Security work is often most visible when something goes wrong: a compromised package, a leaked credential, a typosquatted extension, an abused automation token. In those moments, it becomes clear that software infrastructure is not abstract. It is operational, exposed, and trusted far more often than it is inspected.
Open VSX belongs to that category of infrastructure. Open VSX is an open source, vendor-neutral extension registry for tools built on the VS Code™ extension API. It powers a rapidly expanding ecosystem of AI-native IDEs, cloud development environments, and VS Code-compatible platforms, including Amazon’s Kiro, Google’s Antigravity, Cursor, IBM’s Project Bob, VSCodium, Windsurf, Ona (Gitpod), and others.
It is easy to think of an extension registry as a convenience layer around development tools. In reality, it sits much closer to the heart of the software supply chain. Extensions influence how developers write, test, and review code, and increasingly how they interact with AI-assisted workflows in modern development environments. They operate in proximity to source repositories, terminals, secrets, build systems, CI/CD pipelines, and cloud-connected services. From a security point of view, that proximity is decisive.
This is why the Eclipse Foundation has been investing in Open VSX security in a more structured and deliberate way. That includes working with members and partners such as AWS, Google, Cursor, and the Alpha Omega open source cybersecurity project, to strengthen the platform as usage continues to grow.
The objective is not to create theatrical security or burden publishers with ineffective controls. It is to reduce meaningful risk at the points where it enters the system. That means looking not only at what is published, but also at how it is published, how the platform itself is built and operated, and how quickly suspicious activity can be detected and contained.
That is the right way to think about shared developer infrastructure. One does not secure it by adding a single tool or a single policy, but by tightening the entire chain of trust.
A good place to start is the publication path itself.
For some time, extension ecosystems have depended heavily on post-publication reactions. A problematic extension is reported, investigated, and then removed or restricted. That model is understandable, but it is not sufficient once the ecosystem becomes large enough, and once the consequences of a malicious extension become more serious. In an environment where extensions may touch code, credentials, AI context, and developer workflows, waiting until after publication is not always an acceptable security posture.

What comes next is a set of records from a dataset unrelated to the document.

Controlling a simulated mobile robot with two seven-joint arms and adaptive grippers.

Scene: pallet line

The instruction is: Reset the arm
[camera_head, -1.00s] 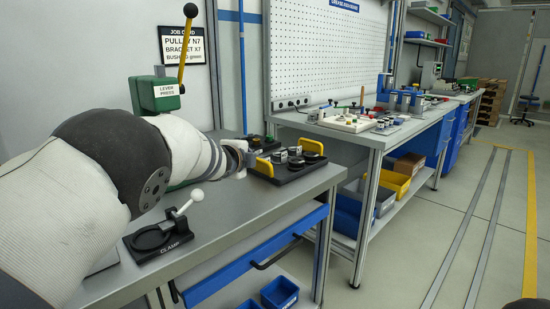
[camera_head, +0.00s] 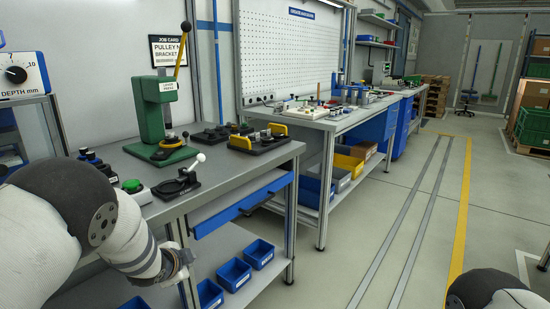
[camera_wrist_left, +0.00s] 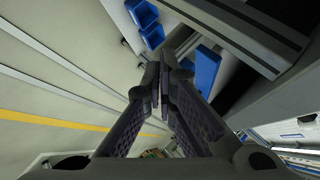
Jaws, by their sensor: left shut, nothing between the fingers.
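My left arm comes in from the left in the head view, with its gripper (camera_head: 182,262) low in front of the workbench's near edge. In the left wrist view the two dark fingers of this gripper (camera_wrist_left: 158,80) come together at their tips, shut and empty. The fingers point down past the bench side, with floor and blue bins below. A piece of my right arm shows at the lower right corner of the head view; its gripper is out of view.
A second bench (camera_head: 306,121) stands beyond. The floor to the right is clear.

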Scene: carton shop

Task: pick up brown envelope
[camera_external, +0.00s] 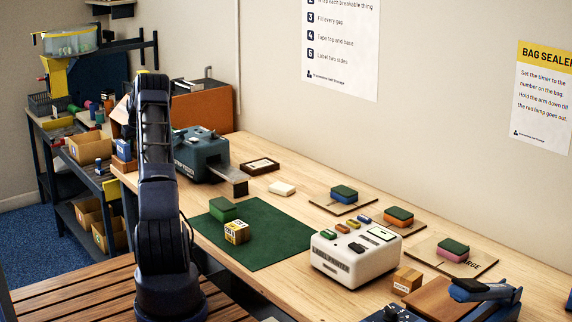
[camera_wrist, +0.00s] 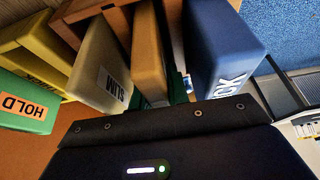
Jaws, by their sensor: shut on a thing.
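The brown envelope (camera_wrist: 149,50) appears to be the upright tan-brown slab in the middle of the wrist view. It stands between a beige slab marked SLIM (camera_wrist: 105,70) and a blue slab (camera_wrist: 222,50). My gripper (camera_wrist: 165,101) is at its near end and shut on it, though the fingertips are mostly hidden by the dark gripper body. In the external view my arm reaches toward the back left end of the bench, and it hides the gripper and the envelope.
A green slab marked HOLD (camera_wrist: 25,105) and a yellow slab (camera_wrist: 40,65) stand left of the envelope. A teal machine (camera_external: 200,152), an orange-brown panel (camera_external: 207,108) and a white label printer (camera_external: 355,258) stand on the bench. The green mat (camera_external: 275,232) has free room.

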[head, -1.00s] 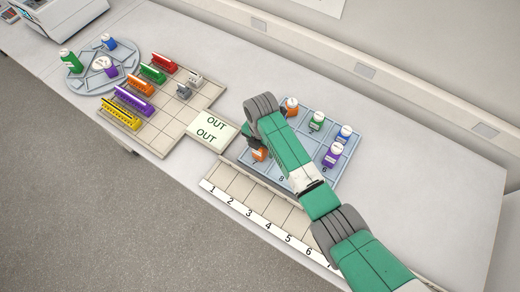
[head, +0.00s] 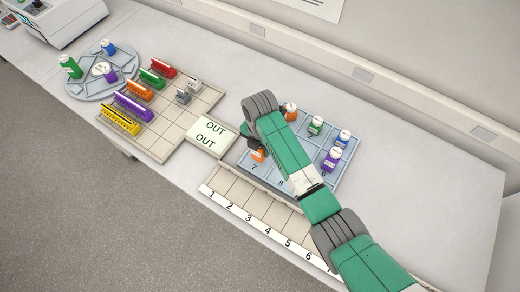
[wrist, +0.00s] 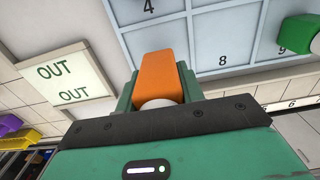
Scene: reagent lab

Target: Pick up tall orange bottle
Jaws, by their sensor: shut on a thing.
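An orange bottle (wrist: 160,75) with a white cap is clamped between the two green fingers of my gripper (wrist: 158,84) in the wrist view. In the head view the same orange bottle (head: 258,156) shows just below my gripper (head: 256,147), at the front-left cell marked 7 of the blue tray (head: 296,190). It looks slightly above the tray. My arm hides part of it. A second orange bottle (head: 291,111) with a white cap stands at the tray's back left, apart from my gripper.
A green bottle (head: 316,125), a blue bottle (head: 342,139) and a purple bottle (head: 332,159) stand on the tray's right. An OUT pad (head: 211,134) lies left of the tray. Numbered slots (head: 255,206) run along the front. Coloured racks and a round carousel (head: 88,85) stand further left.

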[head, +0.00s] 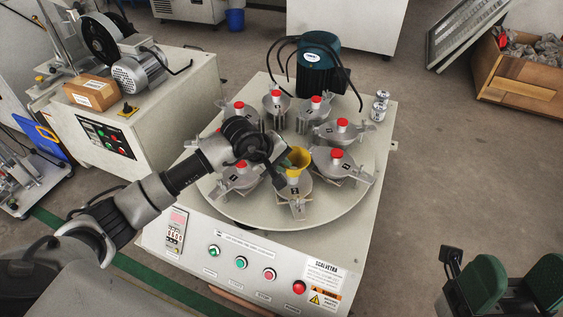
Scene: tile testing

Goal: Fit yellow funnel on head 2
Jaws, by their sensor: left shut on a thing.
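A yellow funnel (298,159) is in my left gripper (283,165), which reaches in from the left over the turntable. The gripper is shut on the funnel's left side. The funnel is upright, directly above or on the front metal head (296,189); whether it touches cannot be told. This head shows no red cap, and its small label is too small to read surely. Other grey heads with red caps stand around the round turntable (251,217), such as one to the right (325,162) and one at the left, partly behind my arm.
A dark green motor (318,68) with black cables stands behind the heads. Two small cans (380,105) stand at the table's right back corner. The front panel (250,258) has several buttons.

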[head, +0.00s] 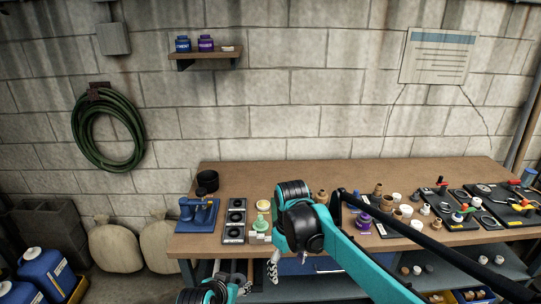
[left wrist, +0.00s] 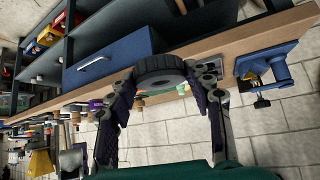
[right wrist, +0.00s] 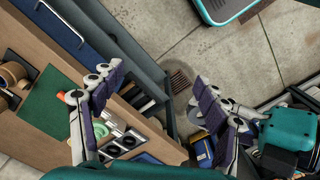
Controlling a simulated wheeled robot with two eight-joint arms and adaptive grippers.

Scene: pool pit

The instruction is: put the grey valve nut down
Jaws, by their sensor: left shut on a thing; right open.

So one of the most important changes we have introduced is a move toward pre-publication verification and scanning.
This matters because it changes the default assumption. Rather than treating publication as an open door followed by later review, we are adding controls before content is distributed. In practical terms, this includes similarity checks on extension names and namespaces, which help reduce typosquatting and impersonation. It includes secret scanning, so that extensions containing accidentally packaged credentials or tokens can be caught before they are made available. It also includes malware-oriented scanning, backed by tools and workflows that allow suspicious uploads to be quarantined and reviewed instead of immediately passing through the system.
This represents an important evolution in posture. It is not about assuming that publishers act in bad faith. Most do not. It is about recognizing that modern software supply chains are exposed to both malice and error. Security must account for both.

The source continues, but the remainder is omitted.